Say $G = \langle x \rangle$ and $H = \langle y \rangle$ are cyclic groups of order $n$. These are isomorphic, and the isomorphism has the form $f(x^i) = y^i$.

My question is as follows. I don't want to define this map only for $0 \leq i < n$ because then if I want to prove that $f(x^i y^j) = f(x^i) f(y^j)$, I'd have to construct $x^{i+j}$, and it may be the case that $i + j > n$.

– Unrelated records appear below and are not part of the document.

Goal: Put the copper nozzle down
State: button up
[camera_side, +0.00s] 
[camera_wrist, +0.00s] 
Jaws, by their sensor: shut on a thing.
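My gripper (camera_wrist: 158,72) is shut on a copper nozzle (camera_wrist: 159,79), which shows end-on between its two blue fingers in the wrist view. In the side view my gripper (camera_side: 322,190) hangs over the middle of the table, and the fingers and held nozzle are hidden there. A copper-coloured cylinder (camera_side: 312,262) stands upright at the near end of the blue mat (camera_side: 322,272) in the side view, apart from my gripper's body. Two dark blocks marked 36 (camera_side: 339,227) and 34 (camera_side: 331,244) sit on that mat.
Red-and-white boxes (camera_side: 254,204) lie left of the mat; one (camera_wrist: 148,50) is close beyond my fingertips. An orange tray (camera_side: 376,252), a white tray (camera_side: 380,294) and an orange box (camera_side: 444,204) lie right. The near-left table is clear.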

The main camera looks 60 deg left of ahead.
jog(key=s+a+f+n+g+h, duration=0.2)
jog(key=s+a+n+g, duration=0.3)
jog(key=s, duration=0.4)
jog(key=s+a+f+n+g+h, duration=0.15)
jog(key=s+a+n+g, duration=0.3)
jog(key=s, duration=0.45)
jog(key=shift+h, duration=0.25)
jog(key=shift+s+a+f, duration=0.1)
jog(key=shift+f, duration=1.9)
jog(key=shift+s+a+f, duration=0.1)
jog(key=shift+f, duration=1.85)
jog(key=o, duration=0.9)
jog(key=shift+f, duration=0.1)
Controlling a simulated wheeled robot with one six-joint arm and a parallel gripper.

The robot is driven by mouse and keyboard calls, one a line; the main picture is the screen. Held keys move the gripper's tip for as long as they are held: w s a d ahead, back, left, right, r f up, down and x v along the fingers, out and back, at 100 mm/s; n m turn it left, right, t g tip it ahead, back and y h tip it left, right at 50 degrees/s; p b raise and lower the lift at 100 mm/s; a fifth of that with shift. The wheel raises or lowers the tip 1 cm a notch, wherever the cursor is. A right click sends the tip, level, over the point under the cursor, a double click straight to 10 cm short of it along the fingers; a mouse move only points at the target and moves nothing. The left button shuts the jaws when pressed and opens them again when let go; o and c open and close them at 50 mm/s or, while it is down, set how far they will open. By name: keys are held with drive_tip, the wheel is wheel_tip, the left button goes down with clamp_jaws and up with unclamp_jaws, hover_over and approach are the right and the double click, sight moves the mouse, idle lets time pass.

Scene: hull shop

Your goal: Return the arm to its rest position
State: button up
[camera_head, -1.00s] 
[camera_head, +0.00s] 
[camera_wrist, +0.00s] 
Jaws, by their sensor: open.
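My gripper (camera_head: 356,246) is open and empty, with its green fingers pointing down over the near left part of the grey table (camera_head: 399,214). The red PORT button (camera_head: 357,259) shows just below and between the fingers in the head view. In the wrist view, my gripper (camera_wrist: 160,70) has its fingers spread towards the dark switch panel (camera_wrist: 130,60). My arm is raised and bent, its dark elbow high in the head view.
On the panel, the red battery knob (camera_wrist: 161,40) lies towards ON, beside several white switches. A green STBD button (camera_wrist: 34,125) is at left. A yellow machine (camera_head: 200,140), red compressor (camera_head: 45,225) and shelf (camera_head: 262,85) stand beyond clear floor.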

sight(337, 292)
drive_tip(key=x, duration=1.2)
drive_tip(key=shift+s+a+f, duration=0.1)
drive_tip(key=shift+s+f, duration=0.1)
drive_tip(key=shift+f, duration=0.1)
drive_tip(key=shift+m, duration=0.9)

It's clear to me every element of, say $G$, can be written uniquely as $x^i$ if $0 \leq i < n$, but if I allow $i$ to range over all of $\mathbb{Z}$, it is not unique. Would this require me, for a fully rigorous proof, to prove that the map $f$ is well-defined? That is, would I need to show that if $x^i = x^j \in G$, then $y^i = y^j$?

Answer 1

You are correct to say that for a fully rigorous proof we must show that $f$ is well-defined, that is, if $i,i'\in \Bbb Z$ and $x^i=x^{i'}$ then $y^i=y^{i'}.$

For any $a,b\in G$ there are unique $i,j\in\{0,...,n-1\}$ such that $a=x^i$ and $y=x^j.$ So $f(a)f(b)=y^{i+j}.$ If $0\le i+j\le n-1$ then $f(a)f(b)=f(ab).$ If $i+j\ge n$ then $i+j-n \in \{0,...,n-1\}$ so by def'n of $f$ we have $f(a)f(b)=y^{i+j}=y^{i+j-n}=f(x^{i+j-n})=f(x^{i+j})=f(ab).$

BTW. You used $y$ to denote a generator of $G'$ but later used $y$ to denote a member of $G$. This is bad style, as it can lead to confusion.

Answer 2

Let $\theta:G\rightarrow H$ be a homomorphism. i am using left notation here, i.e. $x\theta=\theta(x)$ for convenience. $x^i\theta=y^i$. first we prove it is a homomorphism. $(x^i x^j)\theta=x^{i+j}\theta=y^{i+j}=x^i\theta x^j\theta=y^iy^j$.

2 cases arise:

1. $i+j<n$, then it is true.
2. $i+j\geq n$. then : $i+j=qn+r,\; 0\leq r<n$ $x^{i+j}=x^{qn}x^r=e x^r=x^r$ since any integer multiplying $n$ gives the identity $e$.

So $(x^ix^j)\theta=x^{i+j}\theta=x^r\theta=y^r$.

$x^i\theta x^j \theta=y^i y^j=y^{i+j}=y^{qn+r}=y^r$. thus $\theta$ is a well defined homomorphism.

it is easy to see that it is 1-1 and onto.